Christian mother, proceed to educate your child for
Christ. So soon as thoughts begin to flow, they must have channel. Why
should that course be nature and not grace? What, though the tender mind be
weak for argumental proof? The truths of Jesus are not arguments, but facts.
The precious truths of life's high tree may fall down into childhood's lap.

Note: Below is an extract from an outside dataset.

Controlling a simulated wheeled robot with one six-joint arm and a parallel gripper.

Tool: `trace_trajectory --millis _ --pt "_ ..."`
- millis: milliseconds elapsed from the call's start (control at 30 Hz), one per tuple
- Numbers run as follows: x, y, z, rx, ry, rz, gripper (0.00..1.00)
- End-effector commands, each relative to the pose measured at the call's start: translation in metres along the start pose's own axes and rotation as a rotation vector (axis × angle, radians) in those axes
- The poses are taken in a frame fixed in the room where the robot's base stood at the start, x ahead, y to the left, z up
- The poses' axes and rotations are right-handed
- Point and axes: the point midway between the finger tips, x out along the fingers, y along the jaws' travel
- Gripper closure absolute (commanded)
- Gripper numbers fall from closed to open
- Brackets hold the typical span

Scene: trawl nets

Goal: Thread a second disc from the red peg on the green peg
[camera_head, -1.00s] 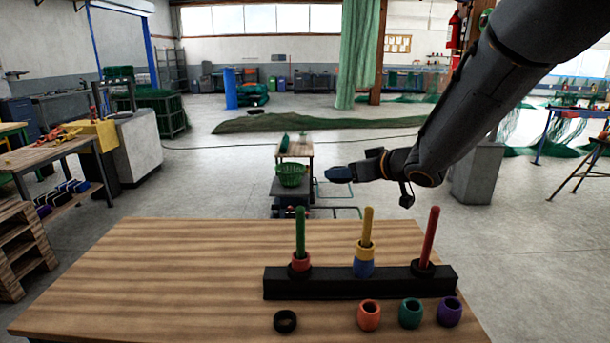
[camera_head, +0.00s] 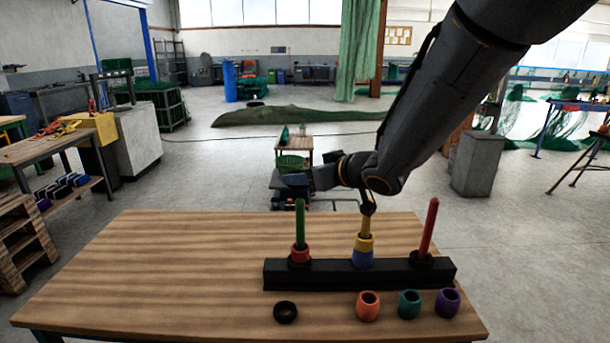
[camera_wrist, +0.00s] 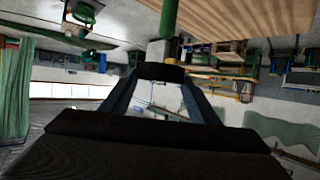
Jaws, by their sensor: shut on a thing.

The tender Shepherd—seeking a lost lamb—and dying on the cross to buy it
from a robber's hand—and washing it in streams from His own side—and feeding
it in verdant pastures—and bearing it in His strong arms—and loving it with
constant love—and raising it to a bright home, are thoughts, which weakest
minds can grasp. These, when once grasped in saving power, can never be
completely lost. Let the first lesson be the love of God—the grace of
Christ—the Spirit's present help. Let the young eye be early turned to
Calvary's dying scene. Let memory's page take its first lines from Jesus's
life. Let thought's soft tendrils be entwined around truth's stem. Then,
through rich mercy, there is solid hope, that the child born on earth, is
born an heir of heaven. Corruption's seed will not prevail. Satan's chains
will fall. The unclean will be cleansed. The Child-birth thus adds citizens
to heaven.
The infant in the Jewish lap reminds of other truth. If
it be son, the days of the maternal shame are less. If it be daughter, the
unclean period is double. Lev. 12:2, 4, 5. We may not pass this difference
unremarked. The cause seems hidden from a casual glance. But thought, which
dives into the ocean of God's mind, is here soon carried back to Eden's
guilt, and the first act of sin. It was the woman, who first listened to the
serpent's wile. Her mind first went stray. Her will first lusted. Her hand
first touched. Rebellion in the man was inexcusable offence; but woman's
transgression beckoned to the snare. There is no difference in the sin. The
guilt of each is infinite in dye. But there is slight difference in order of
event; and a recording rite keeps this in memory's view. The stamp of
lengthened degradation was fixed on each female birth. Sin's entrance was
thus marked. Hence the foul misery is more abhorred. Hence the one remedy is
more loved.
When the appointed days of shame are past, the excluding
barrier is solemnly removed. Especial rites are ordered. Two victims are now
slain. The one, as a burnt-sacrifice, blazes on the altar. The other is an
offering for sin. Lev. 12:6.
The Gospel here speaks loudly. Defilement cannot cease,
without blood shed. A dying Savior must atone, before sin vanishes, and the
sinner is brought back to God.
Reader, you are unclean. There is no act—no word—no
thought of any day, which is not dark before God's eye. But Jesus is near,
and able to make pure. Wash, and be clean. Wash, and be reconciled. Wash,
and be welcomed to receiving arms. Wash, and look upward to a Father's
smile. Wash, and look onward to a Savior's throne!